| Short task |
Set down word for word each line from the start of the listing through the line that contains "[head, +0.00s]", both included.
------------------------------------
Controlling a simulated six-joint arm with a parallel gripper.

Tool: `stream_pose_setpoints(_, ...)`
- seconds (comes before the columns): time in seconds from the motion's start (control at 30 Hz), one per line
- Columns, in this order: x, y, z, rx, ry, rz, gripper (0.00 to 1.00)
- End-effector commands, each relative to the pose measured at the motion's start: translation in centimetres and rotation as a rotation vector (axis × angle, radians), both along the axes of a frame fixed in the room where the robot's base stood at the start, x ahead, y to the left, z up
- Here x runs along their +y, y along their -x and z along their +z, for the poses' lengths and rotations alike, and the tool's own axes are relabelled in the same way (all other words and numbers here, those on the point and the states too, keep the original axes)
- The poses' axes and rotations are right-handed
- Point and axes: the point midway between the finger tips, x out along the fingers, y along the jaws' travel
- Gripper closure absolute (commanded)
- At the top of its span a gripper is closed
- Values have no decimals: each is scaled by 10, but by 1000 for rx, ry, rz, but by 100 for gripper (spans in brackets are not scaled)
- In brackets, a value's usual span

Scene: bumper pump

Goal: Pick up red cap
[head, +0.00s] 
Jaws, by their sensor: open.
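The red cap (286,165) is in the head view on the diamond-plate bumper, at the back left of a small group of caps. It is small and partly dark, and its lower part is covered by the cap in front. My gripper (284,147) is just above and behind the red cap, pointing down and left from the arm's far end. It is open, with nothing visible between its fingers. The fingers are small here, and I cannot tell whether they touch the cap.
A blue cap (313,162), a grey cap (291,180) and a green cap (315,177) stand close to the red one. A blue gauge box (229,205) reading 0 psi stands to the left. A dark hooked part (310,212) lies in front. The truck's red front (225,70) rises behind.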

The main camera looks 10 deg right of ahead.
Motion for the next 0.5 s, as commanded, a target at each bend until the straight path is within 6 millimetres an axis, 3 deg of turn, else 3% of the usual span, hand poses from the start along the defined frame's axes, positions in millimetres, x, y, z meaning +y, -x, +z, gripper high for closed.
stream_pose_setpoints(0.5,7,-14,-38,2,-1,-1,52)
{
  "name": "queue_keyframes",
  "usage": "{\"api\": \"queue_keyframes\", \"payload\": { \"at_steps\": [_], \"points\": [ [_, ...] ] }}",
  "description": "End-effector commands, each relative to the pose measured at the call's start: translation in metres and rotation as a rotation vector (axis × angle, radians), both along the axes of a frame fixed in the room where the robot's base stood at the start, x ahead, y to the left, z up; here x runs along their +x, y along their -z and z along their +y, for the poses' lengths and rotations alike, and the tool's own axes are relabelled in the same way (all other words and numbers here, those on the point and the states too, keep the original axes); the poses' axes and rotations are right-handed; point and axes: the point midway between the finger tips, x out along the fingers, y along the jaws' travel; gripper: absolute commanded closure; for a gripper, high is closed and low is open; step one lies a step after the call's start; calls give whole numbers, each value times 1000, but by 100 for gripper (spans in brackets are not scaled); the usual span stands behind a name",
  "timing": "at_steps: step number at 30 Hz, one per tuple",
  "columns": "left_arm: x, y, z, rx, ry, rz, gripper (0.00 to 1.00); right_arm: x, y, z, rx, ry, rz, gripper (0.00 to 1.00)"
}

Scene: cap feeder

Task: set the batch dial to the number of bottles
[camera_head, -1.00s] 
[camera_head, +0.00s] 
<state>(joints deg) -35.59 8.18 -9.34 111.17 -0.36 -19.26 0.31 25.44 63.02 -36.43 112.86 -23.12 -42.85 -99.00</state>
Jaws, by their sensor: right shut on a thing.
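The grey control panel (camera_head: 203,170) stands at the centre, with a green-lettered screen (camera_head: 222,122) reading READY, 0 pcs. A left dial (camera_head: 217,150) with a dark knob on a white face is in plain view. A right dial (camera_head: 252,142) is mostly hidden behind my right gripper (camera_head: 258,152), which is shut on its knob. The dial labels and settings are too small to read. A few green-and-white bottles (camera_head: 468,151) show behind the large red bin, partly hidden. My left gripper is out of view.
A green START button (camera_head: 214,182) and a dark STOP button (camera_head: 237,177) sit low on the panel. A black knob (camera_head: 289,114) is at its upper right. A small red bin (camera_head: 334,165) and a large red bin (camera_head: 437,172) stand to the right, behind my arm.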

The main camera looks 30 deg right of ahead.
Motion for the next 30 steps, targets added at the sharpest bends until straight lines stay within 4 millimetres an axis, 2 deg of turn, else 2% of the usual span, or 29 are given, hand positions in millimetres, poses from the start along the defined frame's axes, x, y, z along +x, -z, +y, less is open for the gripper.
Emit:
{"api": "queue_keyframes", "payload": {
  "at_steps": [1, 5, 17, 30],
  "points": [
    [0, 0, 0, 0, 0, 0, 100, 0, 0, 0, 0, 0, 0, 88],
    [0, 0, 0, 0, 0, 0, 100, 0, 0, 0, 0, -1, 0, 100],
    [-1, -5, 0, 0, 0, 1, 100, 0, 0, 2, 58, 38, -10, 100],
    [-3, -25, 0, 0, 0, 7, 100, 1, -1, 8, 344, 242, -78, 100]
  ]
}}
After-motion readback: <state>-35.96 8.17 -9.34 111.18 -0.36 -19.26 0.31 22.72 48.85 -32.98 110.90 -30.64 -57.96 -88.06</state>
------------------------------------
| Correct answer |
Controlling a simulated six-joint arm with a parallel gripper.

Tool: `stream_pose_setpoints(_, ...)`
- seconds (comes before the columns): time in seconds from the motion's start (control at 30 Hz), one per line
- Columns, in this order: x, y, z, rx, ry, rz, gripper (0.00 to 1.00)
- End-effector commands, each relative to the pose measured at the motion's start: translation in centimetres and rotation as a rotation vector (axis × angle, radians), both along the axes of a frame fixed in the room where the robot's base stood at the start, x ahead, y to the left, z up
- Here x runs along their +y, y along their -x and z along their +z, for the poses' lengths and rotations alike, and the tool's own axes are relabelled in the same way (all other words and numbers here, those on the point and the states too, keep the original axes)
- The poses' axes and rotations are right-handed
- Point and axes: the point midway between the finger tips, x out along the fingers, y along the jaws' travel
- Gripper closure absolute (commanded)
- At the top of its span a gripper is closed
- Values have no decimals: each is scaled by 10, but by 1000 for rx, ry, rz, but by 100 for gripper (spans in brackets are not scaled)
- In brackets, a value's usual span

Scene: bumper pump

Goal: Pick up red cap
[head, +0.00s] 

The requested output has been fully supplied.